= WRITTEN EXERCISE =
Output exactly, and only, the lines from the line containing "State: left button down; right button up" through the line containing "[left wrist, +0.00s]", both included.

= INFORMATION SHOWN =
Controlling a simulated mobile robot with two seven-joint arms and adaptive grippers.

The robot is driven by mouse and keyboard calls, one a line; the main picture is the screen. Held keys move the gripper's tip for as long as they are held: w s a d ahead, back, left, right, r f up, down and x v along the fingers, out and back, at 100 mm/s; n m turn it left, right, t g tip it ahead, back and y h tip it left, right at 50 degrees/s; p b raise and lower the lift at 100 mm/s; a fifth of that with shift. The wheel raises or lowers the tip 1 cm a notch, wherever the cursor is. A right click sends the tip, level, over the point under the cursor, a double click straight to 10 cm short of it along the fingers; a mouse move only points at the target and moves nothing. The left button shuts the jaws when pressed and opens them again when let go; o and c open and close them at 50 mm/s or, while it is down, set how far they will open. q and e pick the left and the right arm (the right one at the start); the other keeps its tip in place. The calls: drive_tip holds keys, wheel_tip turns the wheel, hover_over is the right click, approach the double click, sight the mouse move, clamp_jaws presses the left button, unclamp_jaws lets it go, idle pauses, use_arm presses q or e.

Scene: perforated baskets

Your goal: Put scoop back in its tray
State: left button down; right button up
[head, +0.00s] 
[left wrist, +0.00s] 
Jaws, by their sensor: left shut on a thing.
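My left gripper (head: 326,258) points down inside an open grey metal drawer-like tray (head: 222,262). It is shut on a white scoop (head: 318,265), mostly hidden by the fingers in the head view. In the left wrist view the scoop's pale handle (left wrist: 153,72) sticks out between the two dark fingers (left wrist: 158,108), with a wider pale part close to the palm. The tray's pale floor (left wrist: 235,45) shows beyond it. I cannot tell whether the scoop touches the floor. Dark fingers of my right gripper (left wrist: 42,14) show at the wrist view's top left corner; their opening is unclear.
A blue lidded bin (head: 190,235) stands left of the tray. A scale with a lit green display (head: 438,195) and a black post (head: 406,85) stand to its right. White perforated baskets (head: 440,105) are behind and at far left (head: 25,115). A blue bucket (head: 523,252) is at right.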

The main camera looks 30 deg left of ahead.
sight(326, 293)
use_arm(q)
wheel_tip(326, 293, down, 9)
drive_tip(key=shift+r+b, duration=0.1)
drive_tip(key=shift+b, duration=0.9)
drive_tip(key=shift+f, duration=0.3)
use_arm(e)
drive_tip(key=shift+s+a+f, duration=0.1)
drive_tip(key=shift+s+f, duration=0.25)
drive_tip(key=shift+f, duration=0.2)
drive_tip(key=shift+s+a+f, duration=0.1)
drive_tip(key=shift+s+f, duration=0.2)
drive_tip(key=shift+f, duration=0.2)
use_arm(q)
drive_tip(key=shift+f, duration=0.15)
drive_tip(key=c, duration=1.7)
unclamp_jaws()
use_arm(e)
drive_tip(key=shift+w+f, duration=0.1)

= SOLUTION TO THIS TASK =
State: left button down; right button up
[head, +0.00s] 
[left wrist, +0.00s] 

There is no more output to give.